Seguia nesse compasso a advocacia em Brasília até ganhar fôlego e escala com a criação da Justiça Federal e por conta de um certo dispositivo constitucional que, em boa hora, o Senador Mauricio Correia inseriu na Constituição facultando ao autor demandar a União no Distrito Federal. A Justiça Federal do Distrito Federal logo se impôs como rápida e eficiente, o que bastou para que começasse a receber e a julgar as demandas contra a União que em outros Estados se arrastaram por anos. E de foro alternativo, num instante, passou a ser o preferido, para alegria dos advogados da comarca.

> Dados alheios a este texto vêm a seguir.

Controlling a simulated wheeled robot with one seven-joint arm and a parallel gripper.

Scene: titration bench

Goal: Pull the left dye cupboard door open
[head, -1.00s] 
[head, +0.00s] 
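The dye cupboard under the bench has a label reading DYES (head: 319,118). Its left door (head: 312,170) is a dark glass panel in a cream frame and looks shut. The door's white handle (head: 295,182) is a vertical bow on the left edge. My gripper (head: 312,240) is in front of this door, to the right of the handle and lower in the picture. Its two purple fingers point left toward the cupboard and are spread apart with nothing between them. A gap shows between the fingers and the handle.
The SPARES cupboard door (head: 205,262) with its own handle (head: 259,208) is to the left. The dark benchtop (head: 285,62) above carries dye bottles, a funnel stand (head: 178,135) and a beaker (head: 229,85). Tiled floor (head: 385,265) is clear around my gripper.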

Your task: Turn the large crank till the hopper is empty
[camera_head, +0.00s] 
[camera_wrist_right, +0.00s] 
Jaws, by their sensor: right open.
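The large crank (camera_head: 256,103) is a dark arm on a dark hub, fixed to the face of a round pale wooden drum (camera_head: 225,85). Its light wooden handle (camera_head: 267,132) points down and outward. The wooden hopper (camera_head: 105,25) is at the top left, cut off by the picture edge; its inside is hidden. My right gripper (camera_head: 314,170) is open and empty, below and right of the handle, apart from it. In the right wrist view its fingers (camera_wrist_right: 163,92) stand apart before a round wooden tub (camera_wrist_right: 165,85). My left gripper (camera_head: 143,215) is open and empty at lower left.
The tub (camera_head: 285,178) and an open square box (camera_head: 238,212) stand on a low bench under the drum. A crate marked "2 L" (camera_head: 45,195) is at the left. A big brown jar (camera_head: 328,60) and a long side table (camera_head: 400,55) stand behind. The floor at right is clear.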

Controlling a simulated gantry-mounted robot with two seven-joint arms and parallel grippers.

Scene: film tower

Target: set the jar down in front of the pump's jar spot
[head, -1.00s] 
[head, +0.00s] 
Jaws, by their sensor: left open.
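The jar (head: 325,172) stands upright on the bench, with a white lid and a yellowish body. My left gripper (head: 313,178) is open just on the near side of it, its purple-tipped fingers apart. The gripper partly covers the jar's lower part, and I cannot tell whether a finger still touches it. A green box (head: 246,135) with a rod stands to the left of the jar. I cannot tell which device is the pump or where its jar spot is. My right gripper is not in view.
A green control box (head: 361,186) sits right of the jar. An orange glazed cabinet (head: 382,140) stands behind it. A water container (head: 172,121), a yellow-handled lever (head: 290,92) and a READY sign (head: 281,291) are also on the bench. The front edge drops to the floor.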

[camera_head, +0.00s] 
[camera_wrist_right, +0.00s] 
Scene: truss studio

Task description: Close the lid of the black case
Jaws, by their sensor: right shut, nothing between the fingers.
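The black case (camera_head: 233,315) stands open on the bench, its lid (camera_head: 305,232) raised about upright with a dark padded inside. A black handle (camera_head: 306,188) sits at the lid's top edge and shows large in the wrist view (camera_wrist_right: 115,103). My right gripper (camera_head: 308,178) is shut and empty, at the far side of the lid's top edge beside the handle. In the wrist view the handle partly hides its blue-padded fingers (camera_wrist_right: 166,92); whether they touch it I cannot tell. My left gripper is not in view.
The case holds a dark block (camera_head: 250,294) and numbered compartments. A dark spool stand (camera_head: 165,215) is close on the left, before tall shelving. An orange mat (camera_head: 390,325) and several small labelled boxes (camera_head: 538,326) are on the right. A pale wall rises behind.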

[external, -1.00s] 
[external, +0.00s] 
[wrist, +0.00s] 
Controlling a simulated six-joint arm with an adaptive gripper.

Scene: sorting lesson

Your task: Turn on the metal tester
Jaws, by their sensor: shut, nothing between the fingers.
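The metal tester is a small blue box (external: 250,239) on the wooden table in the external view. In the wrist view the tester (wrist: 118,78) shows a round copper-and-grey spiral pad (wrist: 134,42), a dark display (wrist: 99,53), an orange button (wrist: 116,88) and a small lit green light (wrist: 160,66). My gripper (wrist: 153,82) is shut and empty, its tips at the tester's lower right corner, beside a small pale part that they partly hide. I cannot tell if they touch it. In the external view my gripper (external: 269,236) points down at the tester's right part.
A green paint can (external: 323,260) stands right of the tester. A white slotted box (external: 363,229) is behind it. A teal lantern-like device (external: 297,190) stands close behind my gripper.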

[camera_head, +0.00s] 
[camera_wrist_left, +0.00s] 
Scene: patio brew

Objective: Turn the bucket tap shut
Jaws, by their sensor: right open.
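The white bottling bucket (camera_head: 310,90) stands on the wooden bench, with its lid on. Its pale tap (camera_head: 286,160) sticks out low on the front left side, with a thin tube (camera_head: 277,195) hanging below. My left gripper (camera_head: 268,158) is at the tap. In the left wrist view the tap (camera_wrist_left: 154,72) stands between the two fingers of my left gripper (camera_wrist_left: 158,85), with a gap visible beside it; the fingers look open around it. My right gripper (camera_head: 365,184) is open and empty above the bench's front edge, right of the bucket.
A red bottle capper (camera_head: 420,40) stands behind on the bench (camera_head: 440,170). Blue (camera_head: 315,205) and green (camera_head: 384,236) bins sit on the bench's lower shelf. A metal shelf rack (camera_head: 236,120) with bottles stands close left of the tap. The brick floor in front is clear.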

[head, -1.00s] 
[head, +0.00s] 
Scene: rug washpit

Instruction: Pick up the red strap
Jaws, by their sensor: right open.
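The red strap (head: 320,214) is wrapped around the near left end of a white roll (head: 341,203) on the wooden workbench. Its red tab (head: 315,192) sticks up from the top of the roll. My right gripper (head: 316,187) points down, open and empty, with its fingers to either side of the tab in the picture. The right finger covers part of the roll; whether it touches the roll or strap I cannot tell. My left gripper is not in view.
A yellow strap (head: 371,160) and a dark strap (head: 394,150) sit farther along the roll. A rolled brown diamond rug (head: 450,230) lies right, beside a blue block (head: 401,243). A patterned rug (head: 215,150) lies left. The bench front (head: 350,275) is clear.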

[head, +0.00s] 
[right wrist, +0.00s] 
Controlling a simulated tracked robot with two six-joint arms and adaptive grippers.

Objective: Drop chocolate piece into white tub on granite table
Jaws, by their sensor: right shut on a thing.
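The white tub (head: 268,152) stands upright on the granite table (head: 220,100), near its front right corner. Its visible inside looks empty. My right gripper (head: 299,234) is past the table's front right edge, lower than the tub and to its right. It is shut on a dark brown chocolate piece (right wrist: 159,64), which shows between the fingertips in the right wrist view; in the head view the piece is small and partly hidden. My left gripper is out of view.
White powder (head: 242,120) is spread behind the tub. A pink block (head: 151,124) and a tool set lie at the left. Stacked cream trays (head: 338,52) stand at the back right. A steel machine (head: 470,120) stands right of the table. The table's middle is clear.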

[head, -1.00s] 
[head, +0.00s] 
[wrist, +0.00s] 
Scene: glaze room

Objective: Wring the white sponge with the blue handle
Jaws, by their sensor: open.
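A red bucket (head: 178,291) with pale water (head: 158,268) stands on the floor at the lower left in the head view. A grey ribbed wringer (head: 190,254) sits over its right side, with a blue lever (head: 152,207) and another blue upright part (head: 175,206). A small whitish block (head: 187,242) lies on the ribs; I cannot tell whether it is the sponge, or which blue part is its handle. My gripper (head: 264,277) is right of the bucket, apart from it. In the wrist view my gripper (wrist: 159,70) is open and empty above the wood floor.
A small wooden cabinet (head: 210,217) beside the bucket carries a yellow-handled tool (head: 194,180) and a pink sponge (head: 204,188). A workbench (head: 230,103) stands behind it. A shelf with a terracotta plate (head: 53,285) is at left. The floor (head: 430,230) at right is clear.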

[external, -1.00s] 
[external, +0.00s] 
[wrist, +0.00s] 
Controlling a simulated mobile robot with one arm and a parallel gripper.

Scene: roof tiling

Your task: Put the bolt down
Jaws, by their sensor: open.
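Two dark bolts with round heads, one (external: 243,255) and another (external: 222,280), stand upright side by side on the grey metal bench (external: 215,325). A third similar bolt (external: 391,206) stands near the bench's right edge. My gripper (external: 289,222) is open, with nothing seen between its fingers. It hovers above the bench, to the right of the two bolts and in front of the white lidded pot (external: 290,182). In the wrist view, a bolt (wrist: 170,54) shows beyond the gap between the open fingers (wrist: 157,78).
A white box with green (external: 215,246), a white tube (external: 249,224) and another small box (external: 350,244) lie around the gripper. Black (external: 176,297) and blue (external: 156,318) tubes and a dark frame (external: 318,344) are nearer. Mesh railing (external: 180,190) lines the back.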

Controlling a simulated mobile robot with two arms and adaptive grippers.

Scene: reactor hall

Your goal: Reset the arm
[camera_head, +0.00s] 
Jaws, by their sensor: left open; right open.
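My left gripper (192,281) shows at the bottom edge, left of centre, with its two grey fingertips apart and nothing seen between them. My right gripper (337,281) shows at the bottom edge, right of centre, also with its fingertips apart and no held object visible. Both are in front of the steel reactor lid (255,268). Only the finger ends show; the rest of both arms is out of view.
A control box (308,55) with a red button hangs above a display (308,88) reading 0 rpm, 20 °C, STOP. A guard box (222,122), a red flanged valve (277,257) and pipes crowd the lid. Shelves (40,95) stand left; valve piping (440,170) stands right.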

A Advocacia em Brasília no início e por muitos anos guardou um modelo puramente liberal. Alguns advogados se reuniam num escritório, mas na verdade atuavam separadamente ciosos de sua individualidade profissional. A sociedade de advogados, hoje tão comum, era rara in illo tempore e as que sobreviveram não cederam às exigências do mercado nem se tornaram grandes empresas. A cordialidade, o cavalheirismo, a lealdade sempre esteve presente entre os advogados e o relacionamento destes com os juízes sempre foi respeitoso e cordial.
Não se trata de um depoimento de quem tem nostalgia da própria juventude ou saudades de um Brasil que lhe era mais familiar. Até porque é forçoso reconhecer que tudo cresceu: o país, a população, a economia e em consequência a demanda judicial. A Justiça não podia mesmo manter-se naquela escala provinciana, quase paroquial. Tinha mesmo de crescer e modernizar-se para atender a multiplicação de novas questões e o crescente universo de jurisdicionado. A Justiça, em linhas gerais, melhor e melhorou muito. Sobretudo democratizar seu acesso pelo povo e a informação para todos. Os juizados Especiais, as ações coletivas, o controle externo, a informatização próxima do processo sem papel e da justiça on line são uma realidade bem-vinda.
Mas que dá para suspirar de saudade daquele tempo dá.